In 1917, the Russians had purchased a lot of six submarines from Electric Boat, only to have the order fall through after the start of the Russian Revolution. The submarine parts, which were manufactured in Vancouver, B.C., waited pier-side in crates while the company decided what to do with them.
After almost four months of negotiations, the Navy purchased the unassembled submarines at a price of $395,000 each and settled on having them manufactured in Bremerton.
The submarines, known as USS H-Four through H-Nine, were built at the same time as workers were finishing O-Two, in the area where Pier 7 currently stands at the shipyard.
The H-class submarines, with crews of 25 sailors, were 150 feet long and could dive in depths up to 200 feet. Powered by two diesel engines and two electric motors, the vessels could reach up to almost 11 knots while submerged and 14 knots while on the surface. Each sub could be armed with up to eight torpedos, according to the Puget Sound Navy Museum.
Within six months, the shipyard had manufactured all six of the vessels. While most of the submarines were commissioned in the months leading up to the end of the war, all six of them missed joining the war effort before the end of hostilities.

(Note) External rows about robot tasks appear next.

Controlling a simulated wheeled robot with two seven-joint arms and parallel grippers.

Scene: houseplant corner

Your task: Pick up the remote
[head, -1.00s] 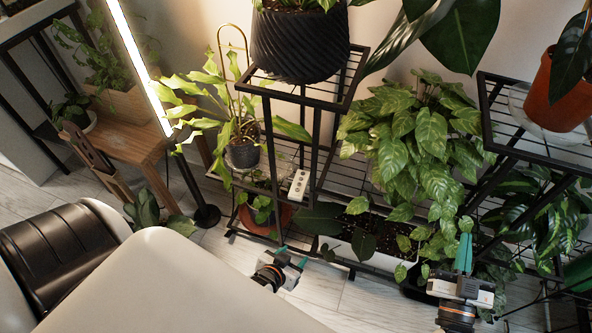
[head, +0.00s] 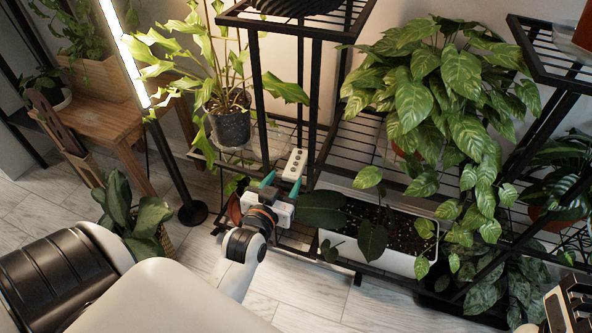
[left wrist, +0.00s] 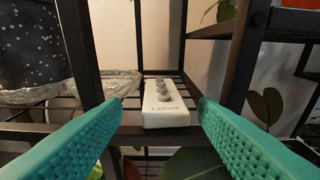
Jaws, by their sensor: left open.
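The remote is a small white box with a row of grey knobs (head: 294,164). It stands on the wire shelf of the black plant stand, near a front post. It also shows in the left wrist view (left wrist: 163,112), centred between the teal fingers. My left gripper (head: 282,184) is open just in front of it, with one finger to each side and nothing held. In the left wrist view the fingertips (left wrist: 160,104) look apart from the remote.
A speckled dark pot (head: 231,124) on a clear saucer (left wrist: 98,88) stands left of the remote. Black stand posts (left wrist: 80,55) rise close by on both sides. A white planter (head: 378,244) sits lower right. A lit lamp (head: 125,52) stands at left.

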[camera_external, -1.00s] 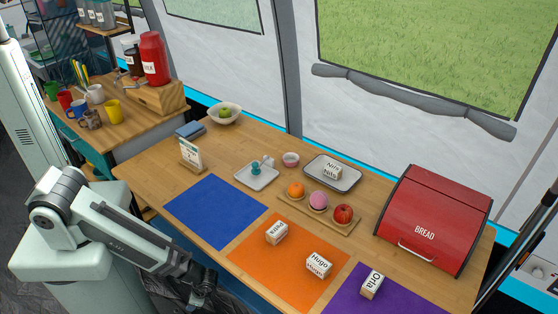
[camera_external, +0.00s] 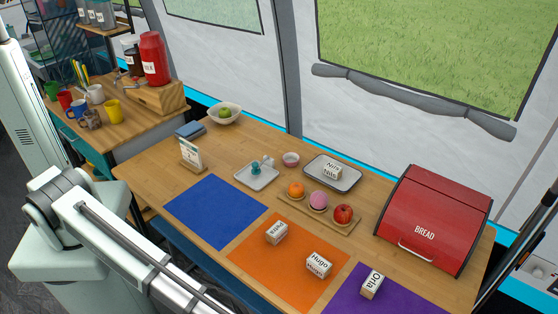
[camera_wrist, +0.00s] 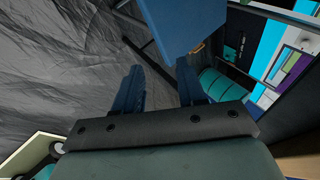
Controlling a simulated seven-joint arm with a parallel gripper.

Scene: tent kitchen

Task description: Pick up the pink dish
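The pink dish (camera_external: 290,159) is a small round bowl on the wooden table, toward the back. It stands between the small tray with the teal item (camera_external: 255,168) and the grey tray (camera_external: 348,181). My gripper (camera_wrist: 160,82) shows in the wrist view with its two blue fingers apart and nothing between them. It is below the bottom edge of the external view, well away from the dish. The wrist view does not show the dish.
A wooden board (camera_external: 338,222) holds an orange, a pink round item and a red apple in front of the dish. Blue (camera_external: 214,210), orange (camera_external: 260,262) and purple mats lie along the front. White name blocks stand on the table. A red bread box (camera_external: 430,215) is at right.

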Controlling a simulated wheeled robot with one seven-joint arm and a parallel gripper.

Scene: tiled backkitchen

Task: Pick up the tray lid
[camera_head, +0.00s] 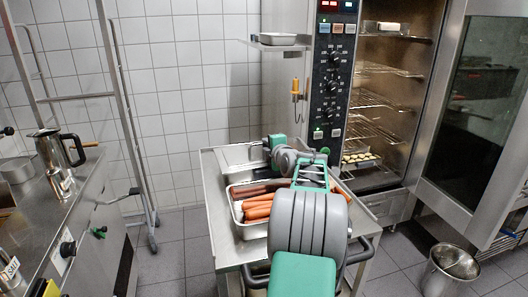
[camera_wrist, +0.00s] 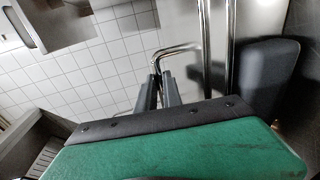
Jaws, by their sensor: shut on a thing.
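My gripper (camera_wrist: 158,92) shows in the wrist view with its two dark fingers close together at a thin bent steel handle (camera_wrist: 178,48). The handle appears to belong to the tray lid, whose shiny steel surface (camera_wrist: 178,18) seems to lie just beyond it. In the head view my gripper (camera_head: 262,148) is at the back of the steel cart, beside a flat steel piece (camera_head: 236,155) that looks like the lid. The fingertips are small there, and my arm hides part of the cart. I cannot tell whether the lid is lifted or resting.
An open tray (camera_head: 236,214) of sausage-like food sits on the cart (camera_head: 226,245), right in front of the gripper. The open oven (camera_head: 385,95) with racks stands to the right. A small shelf pan (camera_head: 278,39) is above. A counter with a jug (camera_head: 60,150) is left; a bin (camera_head: 450,265) stands right.

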During the interwar years, those six submarines participated in a number of training exercises along the West Coast, with intermittent patrol duty off Santa Catalina Island and trips to Mare Island Navy Yard in California for maintenance, according to the Dictionary of American Naval Fighting Ships.
Eventually, all six of the shipyard’s submarines were decommissioned in Norfolk in September 1931, where they waited for more than two years until they were sold for scrap in 1933.